Task and Batch Monitoring with Prometheus and InfluxDB

This section describes how to monitor the applications that were deployed as part of a Task definition in Data Flow. The setup for each platform is different, but the general architecture is the same across the platforms.

The Data Flow metrics architecture is designed around the Micrometer library, which is a vendor-neutral application metrics facade. It provides a simple facade over the instrumentation clients for the most popular monitoring systems. See the Micrometer documentation for the list of supported monitoring systems.

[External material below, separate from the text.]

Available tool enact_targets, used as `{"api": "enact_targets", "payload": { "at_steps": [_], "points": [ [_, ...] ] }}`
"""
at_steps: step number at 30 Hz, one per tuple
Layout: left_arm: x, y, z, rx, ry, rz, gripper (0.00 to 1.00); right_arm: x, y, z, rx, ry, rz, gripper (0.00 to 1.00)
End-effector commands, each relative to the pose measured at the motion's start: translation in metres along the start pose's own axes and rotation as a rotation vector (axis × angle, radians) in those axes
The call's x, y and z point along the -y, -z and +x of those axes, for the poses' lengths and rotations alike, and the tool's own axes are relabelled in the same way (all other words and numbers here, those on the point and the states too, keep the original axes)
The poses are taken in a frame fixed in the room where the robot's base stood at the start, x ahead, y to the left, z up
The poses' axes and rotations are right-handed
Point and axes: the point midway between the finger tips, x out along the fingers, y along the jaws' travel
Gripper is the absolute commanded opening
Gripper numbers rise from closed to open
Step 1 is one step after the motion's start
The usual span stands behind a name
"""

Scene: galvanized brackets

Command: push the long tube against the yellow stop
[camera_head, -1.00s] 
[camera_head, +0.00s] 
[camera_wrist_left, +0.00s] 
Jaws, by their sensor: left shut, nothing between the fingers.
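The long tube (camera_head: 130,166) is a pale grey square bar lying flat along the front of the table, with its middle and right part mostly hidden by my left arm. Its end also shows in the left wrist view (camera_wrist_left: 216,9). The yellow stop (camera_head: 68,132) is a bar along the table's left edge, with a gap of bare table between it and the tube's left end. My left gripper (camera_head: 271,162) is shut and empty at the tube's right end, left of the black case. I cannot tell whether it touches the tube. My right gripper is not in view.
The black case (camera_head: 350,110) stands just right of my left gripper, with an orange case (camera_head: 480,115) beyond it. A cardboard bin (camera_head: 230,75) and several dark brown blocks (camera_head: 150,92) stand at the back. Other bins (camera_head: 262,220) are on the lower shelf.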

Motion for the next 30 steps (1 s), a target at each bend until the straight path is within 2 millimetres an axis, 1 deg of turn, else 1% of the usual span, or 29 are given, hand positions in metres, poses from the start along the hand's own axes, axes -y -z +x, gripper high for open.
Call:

Micrometer is the instrumentation library that powers the delivery of application metrics from Spring Boot. Spring Batch provides additional integration to expose metrics around task durations, rates, and errors, which are critical to the monitoring of deployed batch-jobs.

We focus on using three time series databases: Wavefront, Prometheus, and InfluxDB.

Wavefront is a high-performance streaming analytics platform that supports 3D observability (metrics, histograms, and traces and spans). It scales to very high data ingestion rates and query loads while also collecting data from many services and sources across your entire application stack.

Prometheus is a popular pull-based time series database that pulls the metrics from the target applications with pre-configured endpoints and provides a query language to select and aggregate time series data in real time.

InfluxDB is a popular open-source push-based time series database. It supports downsampling, automatically expiring and deleting unwanted data, and backup and restore. Analysis of data is done through an SQL-like query language.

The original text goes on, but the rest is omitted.